Es gibt Erlebnisse, bei denen zu befürchten steht, daß sie einen für den Rest des irdischen Lebens prägen werden. Zu diesen bemerkenswerten Ereignissen gehört auch die dankbare Bemerkung eines weitläufig Bekannten, der mir als Reaktion auf meine letzte Satire (Fisch an der Nordsee) zu verstehen gab, daß ihn diese Warnung gerade noch rechtzeitig erreicht hat.

"Daß es da überhaupt kein Fleisch zu kaufen gibt, hätte ich nicht gedacht.
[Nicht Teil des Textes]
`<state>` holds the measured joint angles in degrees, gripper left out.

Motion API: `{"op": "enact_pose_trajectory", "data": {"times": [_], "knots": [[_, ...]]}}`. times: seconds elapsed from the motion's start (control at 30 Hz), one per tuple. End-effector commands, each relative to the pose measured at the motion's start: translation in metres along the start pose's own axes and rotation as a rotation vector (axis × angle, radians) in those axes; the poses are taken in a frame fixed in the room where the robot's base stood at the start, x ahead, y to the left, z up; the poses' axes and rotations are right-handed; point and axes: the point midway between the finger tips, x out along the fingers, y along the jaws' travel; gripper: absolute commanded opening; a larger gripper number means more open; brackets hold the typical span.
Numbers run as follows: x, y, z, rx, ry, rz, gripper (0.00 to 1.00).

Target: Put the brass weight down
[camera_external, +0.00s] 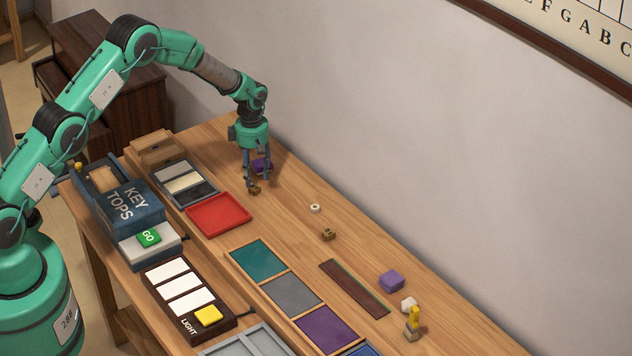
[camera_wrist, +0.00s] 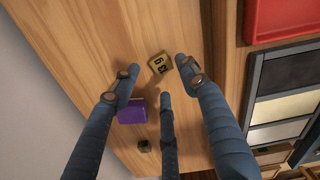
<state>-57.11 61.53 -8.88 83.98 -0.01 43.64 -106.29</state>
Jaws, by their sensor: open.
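A small brass weight (camera_wrist: 159,64) with dark markings sits on the wooden table, between and just beyond the spread fingertips of my gripper (camera_wrist: 157,78) in the wrist view. The fingers are apart and do not visibly grip it. In the external view my gripper (camera_external: 252,182) points down low over the far part of the table, with the brass weight (camera_external: 255,190) at its fingertips. A second, similar brass weight (camera_external: 328,234) stands on the table farther right, clear of the gripper.
A purple block (camera_wrist: 133,112) lies close beside a finger, and a small dark cube (camera_wrist: 143,146) is near it. A red tray (camera_external: 218,214) and a box of key colours (camera_external: 185,183) are close by. A white ring (camera_external: 315,208) lies on the table. Bare wood lies between.

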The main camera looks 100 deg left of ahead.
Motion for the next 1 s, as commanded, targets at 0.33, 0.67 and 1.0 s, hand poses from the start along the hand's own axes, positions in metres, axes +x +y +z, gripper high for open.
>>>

Wir haben unseren Urlaub sicherheitshalber verlegt."

Aus diesem denkwürdigen Anlaß habe ich mich entschlossen, nach 5 Jahren der harten Arbeit im Dienste des knallharten Reportage- und Enthüllungsmagazin VORSICHT ein Geheimnis preiszugeben, daß bisher nur dem Herausgeber und mir bekannt war und dessen Geheimhaltung durch einen Schwur geschützt war, den zu brechen wochenlanges Ringen mit meinem Gewissen vorausgegangen war.

Doch es muß sein.

Die Kolumne, die in monatlichem Abstand meiner Feder zu entfliehen gelingt, ist eine ... SATIRE! Sie ist eine Übertreibung, eine Verzerrung der Realität, eine witzige Veränderung der Wahrheit.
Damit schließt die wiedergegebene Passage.